Jurnalis: Donny Muslim
BANJARTIMES– Puluhan aktivis lingkungan dari Wahana Lingkungan Hidup Indonesia (Walhi) Kalimantan Selatan dan Kalimantan Tengah menggelar aksi di Jembatan Barito, Minggu (1/6), bertepatan dengan Hari Lingkungan Hidup Sedunia.
Mereka membentangkan spanduk bertuliskan: “Hentikan Deforestasi, Tambang Merusakan Hutan, Sungai dan Masa Depan Masyarakat Adat, Transisi Energi Sekarang, Save Meratus #EndCoalNow.”
Aksi ini menjadi refleksi atas krisis ekologis yang terus memburuk akibat aktivitas tambang batu bara dan deforestasi massif di Kalimantan. Jembatan Barito, yang menghubungkan dua provinsi di atas Sungai Barito, menjadi simbol bagaimana sungai ini kini bukan lagi sumber kehidupan masyarakat lokal, melainkan jalur logistik utama pengangkutan sumber daya alam dieksploitasi tanpa kendali.
“Setiap batang kayu yang tumbang untuk tambang batubara adalah simbol kegagalan negara dalam melindungi rakyat dan lingkungan hidupnya,” tegas Raden Rafiq, Direktur Eksekutif Walhi Kalimantan Selatan.
Data Walhi menunjukkan deforestasi di Kalimantan Selatan seluas 16.067 hektar pada 2023, sementara di Kalimantan Tengah mencapai lebih dari 63.000 hektar sepanjang 2023-2024. Sebagian besar deforestasi itu terjadi di kawasan izin tambang yang membebani ratusan ribu hektar lahan, termasuk ekosistem karst dan Daerah Aliran Sungai (DAS) Barito.
“Deforestasi tidak hanya menghancurkan hutan dan keanekaragaman hayati di dalamnya, tetapi juga mempercepat krisis iklim dan memperparah kerentanan masyarakat adat dan lokal terhadap bencana ekologis. Masyarakat adat dan lokal yang selama ini menjaga hutan justru dijadikan korban dalam skema pembangunan yang eksploitatif sumber daya alam. Pemerintah tidak hanya gagal melindungi mereka, tetapi seringkali justru berpihak pada kepentingan modal yang menyebabkan konflik agraria yang masif di Kalimantan Tengah,” kata Bayu Herinata, Direktur Eksekutif Walhi Kalimantan Tengah.

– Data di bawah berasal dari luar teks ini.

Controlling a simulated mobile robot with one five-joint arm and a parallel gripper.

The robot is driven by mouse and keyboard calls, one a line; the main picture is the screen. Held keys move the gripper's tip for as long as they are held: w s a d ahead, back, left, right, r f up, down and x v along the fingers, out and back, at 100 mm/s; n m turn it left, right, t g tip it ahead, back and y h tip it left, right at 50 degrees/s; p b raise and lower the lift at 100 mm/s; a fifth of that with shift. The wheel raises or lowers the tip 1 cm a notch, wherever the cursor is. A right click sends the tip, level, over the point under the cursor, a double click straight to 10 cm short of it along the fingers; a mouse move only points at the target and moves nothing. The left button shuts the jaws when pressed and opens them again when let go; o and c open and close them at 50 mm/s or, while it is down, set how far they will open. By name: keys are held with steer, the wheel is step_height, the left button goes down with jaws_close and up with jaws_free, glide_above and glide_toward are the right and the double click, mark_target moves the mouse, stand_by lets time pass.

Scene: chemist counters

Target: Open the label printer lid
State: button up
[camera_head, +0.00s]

Di tengah ancaman kerusakan ini, ratusan tongkang batu bara hilir mudik di Sungai Barito, membawa kekayaan bumi ke luar pulau, tapi meninggalkan konflik sosial dan kerentanan bencana bagi masyarakat lokal.
Aksi di Jembatan Barito diakhiri dengan susur sungai di sekitar tongkang batu bara sebagai gambaran nyata dampak kerusakan lingkungan akibat tambang. Sungai Barito kini bukan hanya saksi bisu, tapi korban sistem ekonomi ekstraktif yang merusak daya dukung lingkungan Kalimantan.